Essais, tentatives... Et réussites ? Difficile de le dire, tant j’ai du mal à trouver totalement ici ce vecteur d’émotions qu’est pour moi Touché Amoré. On ne peut pourtant pas déplorer l’optique de vouloir aller vers d’autres styles plus profondément qu’auparavant, tant ils s’intègrent parfaitement à l’esthétique du groupe, conservant une sensibilité à fleur de peau de façon globale. J’ai cependant toujours une sensation de décrochage à l’écoute de ces trente-six minutes, alternant les styles comme si elles cherchaient les mots justes sans toutefois y parvenir à chaque fois (le longuet « Deflector »). Non pas incohérent, mais plein d’à-côtés au point de se demander ce qu’il peut bien vouloir dire, le groupe frôle l’écœurement, jusqu’à voir quelques traces de mauvais goût apparaître. Est-ce bien cette formation si fine dans son expression d’une certaine difficulté à vivre qui chante sur le bêta « Reminders » et son refrain que même un groupe de punk celtique trouverait un peu trop gros et facile ? Est-ce bien elle qui termine ce disque avec des pantoufles, jouant de clichés de films indépendants avec climax prévisibles (« A Broadcast ») et voix-off éculée (« A Forecast ») ? Pour la première fois, et malgré des œuvres qui me touchent à divers degrés,
Lament laisse pointer dans mon esprit quelques pensées méprisantes sur ces jeunes plus très jeunes et qui cherchent à se réinventer.
Lament est clairement une étape importante pour Touché Amoré, celle marquant une envie de dépasser ce screamo qui l’a fait connaître et adorer par tant, le mettant à une place où il ne paraît pas à l’aise (comme il l’exprimait avec
Is Survived By).
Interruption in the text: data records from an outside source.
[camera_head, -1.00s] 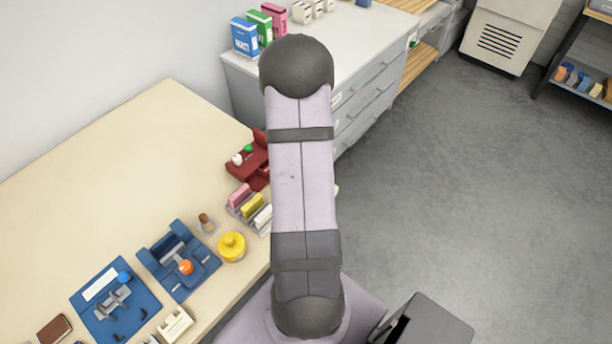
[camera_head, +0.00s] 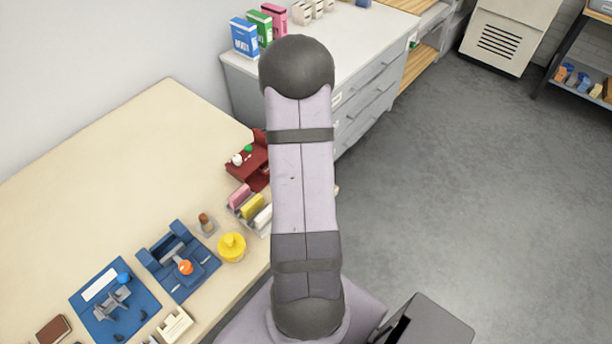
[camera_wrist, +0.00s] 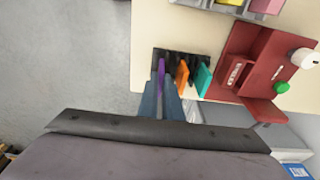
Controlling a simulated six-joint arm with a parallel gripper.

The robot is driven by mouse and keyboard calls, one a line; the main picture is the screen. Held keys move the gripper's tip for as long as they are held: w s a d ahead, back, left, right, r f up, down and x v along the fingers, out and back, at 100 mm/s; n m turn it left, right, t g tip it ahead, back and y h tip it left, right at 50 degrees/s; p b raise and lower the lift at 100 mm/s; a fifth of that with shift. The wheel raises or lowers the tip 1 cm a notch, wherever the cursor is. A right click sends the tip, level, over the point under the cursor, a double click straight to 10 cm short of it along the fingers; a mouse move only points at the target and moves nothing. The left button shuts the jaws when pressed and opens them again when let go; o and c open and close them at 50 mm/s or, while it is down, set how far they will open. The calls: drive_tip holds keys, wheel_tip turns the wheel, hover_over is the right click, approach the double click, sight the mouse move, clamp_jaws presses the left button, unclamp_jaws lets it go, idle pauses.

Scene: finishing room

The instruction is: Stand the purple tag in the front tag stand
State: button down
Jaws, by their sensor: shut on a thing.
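In the wrist view, my gripper (camera_wrist: 160,97) is shut on the thin purple tag (camera_wrist: 161,73), seen nearly edge-on. The tag is at the left end of a dark tag stand (camera_wrist: 171,54), in line with an orange tag (camera_wrist: 182,75) and a teal tag (camera_wrist: 203,79) standing to its right. I cannot tell whether the purple tag's far end is down in a slot or just above it. A pale tag stand (camera_head: 233,211) with pink, yellow and white tags shows in the head view. My arm hides the gripper and the dark stand there.
A red fixture (camera_wrist: 243,72) with white and green knobs stands close to the right of the teal tag. The table edge is just left of the dark stand. A yellow pot (camera_head: 232,247) and blue fixtures (camera_head: 178,262) stand on the table.

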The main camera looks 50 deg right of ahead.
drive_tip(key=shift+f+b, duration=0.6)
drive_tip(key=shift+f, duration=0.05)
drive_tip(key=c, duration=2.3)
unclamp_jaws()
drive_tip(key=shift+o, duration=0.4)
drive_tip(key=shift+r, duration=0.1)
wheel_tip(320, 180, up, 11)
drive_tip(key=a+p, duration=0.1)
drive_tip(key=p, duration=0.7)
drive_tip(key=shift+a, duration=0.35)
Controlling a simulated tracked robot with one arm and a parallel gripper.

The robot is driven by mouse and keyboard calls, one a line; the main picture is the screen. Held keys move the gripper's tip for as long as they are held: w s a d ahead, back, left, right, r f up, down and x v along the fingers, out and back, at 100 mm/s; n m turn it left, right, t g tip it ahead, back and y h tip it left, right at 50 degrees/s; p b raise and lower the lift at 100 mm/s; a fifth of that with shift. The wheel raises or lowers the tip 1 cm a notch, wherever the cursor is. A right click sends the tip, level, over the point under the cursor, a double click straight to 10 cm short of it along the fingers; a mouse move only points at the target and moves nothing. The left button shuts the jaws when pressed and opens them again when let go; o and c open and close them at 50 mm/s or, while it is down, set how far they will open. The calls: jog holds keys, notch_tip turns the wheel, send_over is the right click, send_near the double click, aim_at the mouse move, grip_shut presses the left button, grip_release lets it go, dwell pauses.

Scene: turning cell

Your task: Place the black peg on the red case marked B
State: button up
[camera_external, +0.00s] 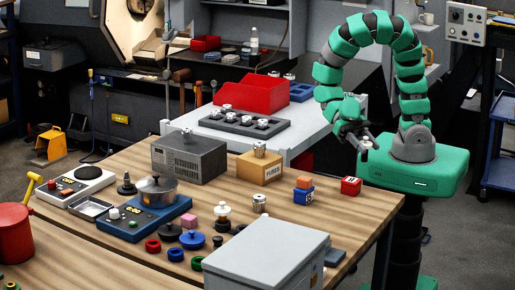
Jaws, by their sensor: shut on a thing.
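My gripper (367,143) hangs beyond the table's far right edge, in front of my green base. It is shut on a small thing that looks pale grey; it is too small to identify. A red case (350,186) with a white mark on its front sits at the table's right end, below and left of my gripper; the letter is too small to read. A black peg-like piece (126,184) stands at the far left by the scales. A smaller black knobbed piece (217,241) stands near the middle front.
A box marked FUSES (259,168), a grey instrument (189,160) and a large grey box (266,262) stand on the table. The wood around the red case is clear.

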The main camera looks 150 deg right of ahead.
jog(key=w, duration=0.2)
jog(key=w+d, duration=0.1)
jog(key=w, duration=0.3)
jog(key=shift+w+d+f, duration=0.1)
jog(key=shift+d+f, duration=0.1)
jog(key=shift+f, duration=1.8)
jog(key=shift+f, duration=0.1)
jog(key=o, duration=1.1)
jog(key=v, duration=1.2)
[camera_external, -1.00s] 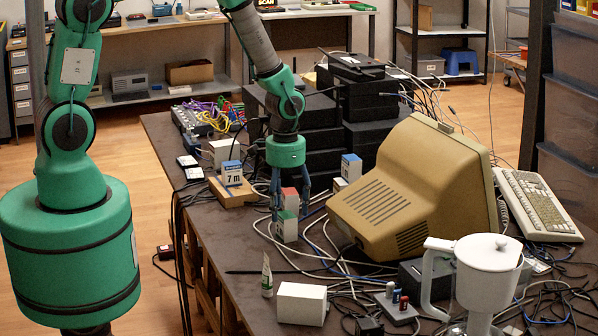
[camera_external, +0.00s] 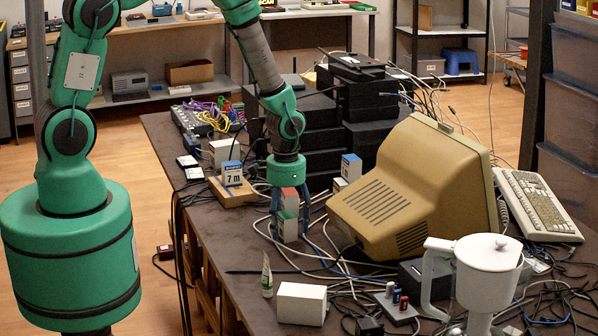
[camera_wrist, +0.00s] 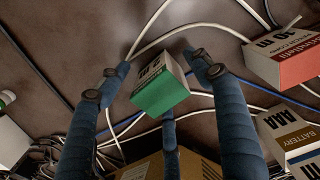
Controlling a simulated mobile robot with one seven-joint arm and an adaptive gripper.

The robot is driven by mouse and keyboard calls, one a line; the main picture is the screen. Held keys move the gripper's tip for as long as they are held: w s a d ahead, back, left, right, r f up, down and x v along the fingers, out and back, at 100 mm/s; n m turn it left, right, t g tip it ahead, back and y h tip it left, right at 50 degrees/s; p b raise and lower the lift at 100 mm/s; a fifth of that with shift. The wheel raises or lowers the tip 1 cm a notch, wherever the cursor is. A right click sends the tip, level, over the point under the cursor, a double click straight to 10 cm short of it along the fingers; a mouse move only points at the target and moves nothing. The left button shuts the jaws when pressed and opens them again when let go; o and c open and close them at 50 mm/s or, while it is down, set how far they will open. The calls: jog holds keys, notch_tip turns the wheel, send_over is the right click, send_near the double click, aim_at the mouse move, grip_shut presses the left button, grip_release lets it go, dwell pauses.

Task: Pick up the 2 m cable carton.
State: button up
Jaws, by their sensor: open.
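A small white carton with a green end (camera_wrist: 162,92) lies below my gripper (camera_wrist: 152,76) in the wrist view, between its spread fingers. Its label has black print ending in "m"; I cannot read the number clearly. In the outside view this green-and-white carton (camera_external: 288,226) stands on the dark table, partly hidden by my fingers. My gripper (camera_external: 290,222) points down around it, open, with gaps to the carton in the wrist view. A red-and-white carton (camera_wrist: 285,52) marked 10 m is to the right in the wrist view.
A blue-and-white 7 m carton (camera_external: 232,173) sits on a wooden block (camera_external: 232,194). Another blue-and-white carton (camera_external: 351,166) is by the beige monitor (camera_external: 412,190). A battery box (camera_wrist: 290,130) is at the lower right in the wrist view. Loose cables (camera_wrist: 140,120) run around the carton.

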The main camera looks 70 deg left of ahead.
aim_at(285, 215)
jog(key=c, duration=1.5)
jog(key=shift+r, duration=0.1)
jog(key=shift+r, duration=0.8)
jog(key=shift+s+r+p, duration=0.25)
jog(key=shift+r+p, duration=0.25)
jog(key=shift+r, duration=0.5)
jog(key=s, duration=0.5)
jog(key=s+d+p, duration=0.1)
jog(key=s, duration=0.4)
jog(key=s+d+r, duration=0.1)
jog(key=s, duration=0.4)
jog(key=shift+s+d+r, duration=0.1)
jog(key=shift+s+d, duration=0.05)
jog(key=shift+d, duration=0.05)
Pour autant, ce premier pas n’est ni définitif, ni pleinement convaincant : entre rappels confortables, faits avec plus ou moins de réussites, et intégrations d’éléments neufs où l’écoute se fait avec une impression de devoir trier dans un caddie bien trop chargé (« Reminders », clairement destiné au bac à recyclage), il y a de quoi se dire que la bande a encore du chemin à faire avant de convaincre des bienfaits de ses sorties de route. Le plus frustrant est sans doute que les quelques exploits bien présents (« Feign » ou encore « Limelight ») laissent penser que
Lament aurait pu être un autre grand album de la part de ces brillants maladroits. Un grand album que j’espère les voir créer très vite.